== To do ==
Gather every line holding the string "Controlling".

== Records of robot episodes ==
————————
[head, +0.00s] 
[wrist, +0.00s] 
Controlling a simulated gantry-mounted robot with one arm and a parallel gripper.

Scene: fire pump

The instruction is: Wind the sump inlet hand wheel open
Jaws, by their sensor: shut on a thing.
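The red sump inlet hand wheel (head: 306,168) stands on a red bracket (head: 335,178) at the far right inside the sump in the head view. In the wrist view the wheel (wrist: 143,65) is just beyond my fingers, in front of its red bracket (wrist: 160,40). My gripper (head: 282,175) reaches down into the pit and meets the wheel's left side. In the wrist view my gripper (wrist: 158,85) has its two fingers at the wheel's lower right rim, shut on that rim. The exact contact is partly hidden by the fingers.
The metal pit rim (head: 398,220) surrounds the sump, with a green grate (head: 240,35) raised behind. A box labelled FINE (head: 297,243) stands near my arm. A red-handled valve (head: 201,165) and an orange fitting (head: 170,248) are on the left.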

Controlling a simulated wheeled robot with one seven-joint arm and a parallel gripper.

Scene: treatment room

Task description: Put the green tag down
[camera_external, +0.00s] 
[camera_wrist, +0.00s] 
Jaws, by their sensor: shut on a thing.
————————
== Complete response ==
Controlling a simulated gantry-mounted robot with one arm and a parallel gripper.
Controlling a simulated wheeled robot with one seven-joint arm and a parallel gripper.

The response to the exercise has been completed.